Data segment

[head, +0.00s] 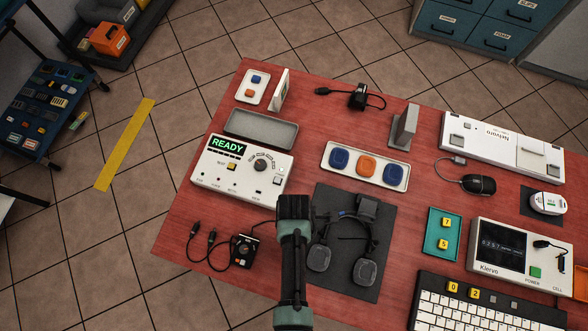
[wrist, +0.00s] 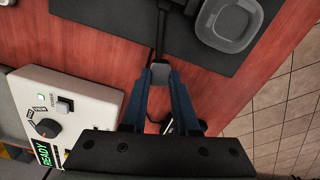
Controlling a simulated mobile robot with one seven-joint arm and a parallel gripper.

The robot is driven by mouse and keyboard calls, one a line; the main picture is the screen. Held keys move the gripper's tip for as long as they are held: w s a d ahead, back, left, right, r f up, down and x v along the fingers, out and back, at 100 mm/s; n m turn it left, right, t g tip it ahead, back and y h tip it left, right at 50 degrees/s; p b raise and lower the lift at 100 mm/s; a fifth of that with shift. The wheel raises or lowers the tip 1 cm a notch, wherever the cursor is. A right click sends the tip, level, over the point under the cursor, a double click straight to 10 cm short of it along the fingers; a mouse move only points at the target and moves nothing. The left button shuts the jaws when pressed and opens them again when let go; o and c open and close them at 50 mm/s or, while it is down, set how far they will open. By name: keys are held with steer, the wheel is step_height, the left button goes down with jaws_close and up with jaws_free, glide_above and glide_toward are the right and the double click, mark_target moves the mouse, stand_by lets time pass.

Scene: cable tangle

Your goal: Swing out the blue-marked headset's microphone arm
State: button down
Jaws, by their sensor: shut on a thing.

What is being asked
Reproduce the listing above exactly from the line containing "Your goal: Swing" through its last line, with both of those lines included.

Solution to this problem
Your goal: Swing out the blue-marked headset's microphone arm
State: button down
Jaws, by their sensor: shut on a thing.

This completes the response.